Material start
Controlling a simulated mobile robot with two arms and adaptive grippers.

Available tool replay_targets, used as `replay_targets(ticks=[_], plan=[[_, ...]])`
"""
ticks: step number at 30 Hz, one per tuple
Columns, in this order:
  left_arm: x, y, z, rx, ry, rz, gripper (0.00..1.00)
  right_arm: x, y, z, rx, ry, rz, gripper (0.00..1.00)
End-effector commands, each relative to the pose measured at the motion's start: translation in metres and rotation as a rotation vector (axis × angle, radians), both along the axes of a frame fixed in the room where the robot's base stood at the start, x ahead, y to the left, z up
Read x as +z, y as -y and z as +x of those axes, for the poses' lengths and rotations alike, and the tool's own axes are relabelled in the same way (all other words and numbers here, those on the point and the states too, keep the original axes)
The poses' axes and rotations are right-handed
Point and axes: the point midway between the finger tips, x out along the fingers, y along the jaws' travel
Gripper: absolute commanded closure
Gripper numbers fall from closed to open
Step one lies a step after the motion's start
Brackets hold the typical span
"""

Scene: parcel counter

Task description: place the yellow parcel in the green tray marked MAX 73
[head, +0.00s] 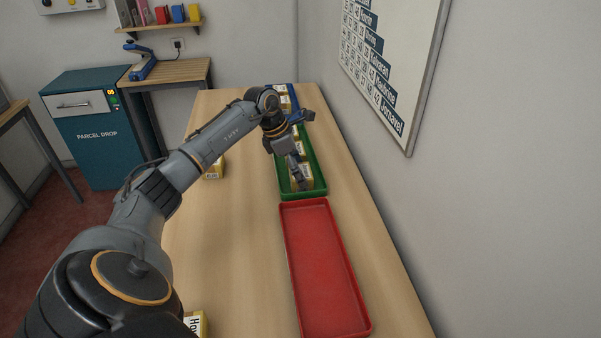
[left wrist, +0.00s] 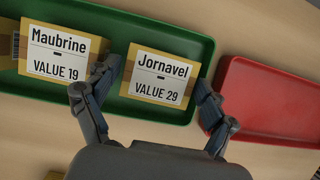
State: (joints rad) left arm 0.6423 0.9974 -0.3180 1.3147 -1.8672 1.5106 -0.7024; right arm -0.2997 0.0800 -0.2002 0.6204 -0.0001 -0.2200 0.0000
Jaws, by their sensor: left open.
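The green tray (head: 318,172) lies on the counter behind the red tray; no MAX 73 mark is readable. In the left wrist view, a yellow parcel labelled Jornavel, VALUE 29 (left wrist: 160,75) lies in the green tray (left wrist: 180,35) near its red-tray end. My left gripper (left wrist: 158,78) is open, with a finger at each side of that parcel; I cannot tell whether they touch it. A second yellow parcel labelled Maubrine, VALUE 19 (left wrist: 60,52) lies beside it in the tray. In the head view my left gripper (head: 298,178) is low over the tray and partly hides its contents.
An empty red tray (head: 325,275) lies nearer me. A blue tray (head: 294,101) with parcels is at the far end. Loose yellow parcels lie on the counter, one left of the green tray (head: 215,169) and one at the bottom edge (head: 196,322). A wall stands close on the right.

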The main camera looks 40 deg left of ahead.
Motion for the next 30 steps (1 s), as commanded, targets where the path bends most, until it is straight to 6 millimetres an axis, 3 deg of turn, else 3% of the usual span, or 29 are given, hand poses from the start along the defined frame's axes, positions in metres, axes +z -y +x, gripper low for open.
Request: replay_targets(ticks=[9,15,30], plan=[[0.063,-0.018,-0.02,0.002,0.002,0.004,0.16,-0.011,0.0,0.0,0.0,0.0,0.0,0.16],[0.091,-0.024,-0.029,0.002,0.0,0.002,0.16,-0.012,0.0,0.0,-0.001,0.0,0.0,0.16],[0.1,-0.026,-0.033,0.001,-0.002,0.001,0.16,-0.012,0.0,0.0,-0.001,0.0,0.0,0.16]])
Material end
Make an exact copy of all the material, but keep the pictures out of it.

Controlling a simulated mobile robot with two arms and adaptive grippers.

Available tool replay_targets, used as `replay_targets(ticks=[_], plan=[[_, ...]])`
"""
ticks: step number at 30 Hz, one per tuple
Columns, in this order:
  left_arm: x, y, z, rx, ry, rz, gripper (0.00..1.00)
  right_arm: x, y, z, rx, ry, rz, gripper (0.00..1.00)
End-effector commands, each relative to the pose measured at the motion's start: translation in metres and rotation as a rotation vector (axis × angle, radians), both along the axes of a frame fixed in the room where the robot's base stood at the start, x ahead, y to the left, z up
Read x as +z, y as -y and z as +x of those axes, for the poses' lengths and rotations alike, and the tool's own axes are relabelled in the same way (all other words and numbers here, those on the point and the states too, keep the original axes)
The poses' axes and rotations are right-handed
Point and axes: the point midway between the finger tips, x out along the fingers, y along the jaws' travel
Gripper: absolute commanded closure
Gripper numbers fall from closed to open
Step one lies a step after the motion's start
Brackets hold the typical span
"""

Scene: parcel counter

Task description: place the yellow parcel in the green tray marked MAX 73
[head, +0.00s] 
[left wrist, +0.00s] 
State: (joints rad) left arm 0.6423 0.9974 -0.3180 1.3147 -1.8672 1.5106 -0.7024; right arm -0.2997 0.0800 -0.2002 0.6204 -0.0001 -0.2200 0.0000
Jaws, by their sensor: left open.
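The green tray (head: 318,172) lies on the counter behind the red tray; no MAX 73 mark is readable. In the left wrist view, a yellow parcel labelled Jornavel, VALUE 29 (left wrist: 160,75) lies in the green tray (left wrist: 180,35) near its red-tray end. My left gripper (left wrist: 158,78) is open, with a finger at each side of that parcel; I cannot tell whether they touch it. A second yellow parcel labelled Maubrine, VALUE 19 (left wrist: 60,52) lies beside it in the tray. In the head view my left gripper (head: 298,178) is low over the tray and partly hides its contents.
An empty red tray (head: 325,275) lies nearer me. A blue tray (head: 294,101) with parcels is at the far end. Loose yellow parcels lie on the counter, one left of the green tray (head: 215,169) and one at the bottom edge (head: 196,322). A wall stands close on the right.

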The main camera looks 40 deg left of ahead.
Motion for the next 30 steps (1 s), as commanded, targets where the path bends most, until it is straight to 6 millimetres an axis, 3 deg of turn, else 3% of the usual span, or 29 are given, hand poses from the start along the defined frame's axes, positions in metres, axes +z -y +x, gripper low for open.
Request: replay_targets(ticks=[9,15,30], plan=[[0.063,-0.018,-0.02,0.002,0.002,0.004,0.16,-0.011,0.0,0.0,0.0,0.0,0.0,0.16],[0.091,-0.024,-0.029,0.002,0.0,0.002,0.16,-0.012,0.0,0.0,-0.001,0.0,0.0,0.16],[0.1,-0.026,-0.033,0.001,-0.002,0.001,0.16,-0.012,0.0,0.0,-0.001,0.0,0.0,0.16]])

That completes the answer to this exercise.